**Exercise aim**
Repeat verbatim the lines of the data below, beginning with the line containing "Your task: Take" and continuing to the end.

==========

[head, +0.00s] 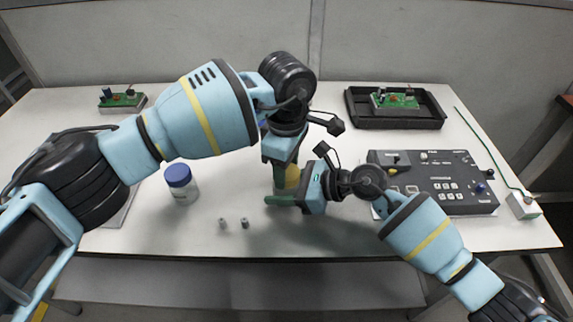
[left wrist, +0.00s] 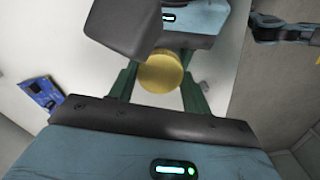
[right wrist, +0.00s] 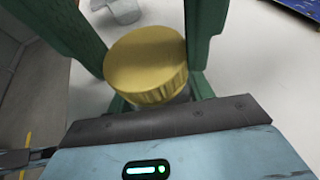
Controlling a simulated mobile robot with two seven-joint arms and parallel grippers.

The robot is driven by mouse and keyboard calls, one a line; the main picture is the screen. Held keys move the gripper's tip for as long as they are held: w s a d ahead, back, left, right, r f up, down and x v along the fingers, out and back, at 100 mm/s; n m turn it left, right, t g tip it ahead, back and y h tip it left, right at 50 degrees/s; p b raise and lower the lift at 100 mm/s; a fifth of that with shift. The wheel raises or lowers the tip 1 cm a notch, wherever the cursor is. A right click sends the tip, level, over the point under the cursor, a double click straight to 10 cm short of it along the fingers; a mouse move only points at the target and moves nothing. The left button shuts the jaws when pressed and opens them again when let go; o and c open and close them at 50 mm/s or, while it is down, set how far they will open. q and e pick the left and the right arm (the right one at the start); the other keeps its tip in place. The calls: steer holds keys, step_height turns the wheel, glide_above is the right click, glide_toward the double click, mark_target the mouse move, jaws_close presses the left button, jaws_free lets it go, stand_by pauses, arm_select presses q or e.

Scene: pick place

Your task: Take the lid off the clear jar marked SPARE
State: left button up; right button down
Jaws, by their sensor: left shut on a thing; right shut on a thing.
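The jar (head: 281,187) stands on the table in the middle of the head view, mostly hidden by my grippers, with a gold lid (head: 292,173) on top. No marking is readable on it. My left gripper (head: 279,178) comes from above, its green fingers on either side of the lid, which also shows in the left wrist view (left wrist: 161,73). My right gripper (head: 283,199) comes in low from the right and is shut on the jar body below the lid. The right wrist view shows the gold lid (right wrist: 147,62) close up, with a little of the jar beneath.
A white jar with a blue lid (head: 181,183) stands to the left. Two small grey parts (head: 233,223) lie near the front edge. A control panel (head: 435,185) is to the right, a black tray (head: 395,122) with a green board behind. A white box (head: 524,205) is far right.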

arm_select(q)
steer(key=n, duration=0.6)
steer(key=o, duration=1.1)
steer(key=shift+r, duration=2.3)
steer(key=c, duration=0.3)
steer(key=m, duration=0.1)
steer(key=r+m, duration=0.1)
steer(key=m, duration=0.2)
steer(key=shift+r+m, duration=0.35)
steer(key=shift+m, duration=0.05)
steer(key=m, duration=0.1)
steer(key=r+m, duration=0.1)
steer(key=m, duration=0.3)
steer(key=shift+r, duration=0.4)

==========

**Correct response**
Your task: Take the lid off the clear jar marked SPARE
State: left button up; right button down
Jaws, by their sensor: left shut on a thing; right shut on a thing.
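The jar (head: 281,187) stands on the table in the middle of the head view, mostly hidden by my grippers, with a gold lid (head: 292,173) on top. No marking is readable on it. My left gripper (head: 279,178) comes from above, its green fingers on either side of the lid, which also shows in the left wrist view (left wrist: 161,73). My right gripper (head: 283,199) comes in low from the right and is shut on the jar body below the lid. The right wrist view shows the gold lid (right wrist: 147,62) close up, with a little of the jar beneath.
A white jar with a blue lid (head: 181,183) stands to the left. Two small grey parts (head: 233,223) lie near the front edge. A control panel (head: 435,185) is to the right, a black tray (head: 395,122) with a green board behind. A white box (head: 524,205) is far right.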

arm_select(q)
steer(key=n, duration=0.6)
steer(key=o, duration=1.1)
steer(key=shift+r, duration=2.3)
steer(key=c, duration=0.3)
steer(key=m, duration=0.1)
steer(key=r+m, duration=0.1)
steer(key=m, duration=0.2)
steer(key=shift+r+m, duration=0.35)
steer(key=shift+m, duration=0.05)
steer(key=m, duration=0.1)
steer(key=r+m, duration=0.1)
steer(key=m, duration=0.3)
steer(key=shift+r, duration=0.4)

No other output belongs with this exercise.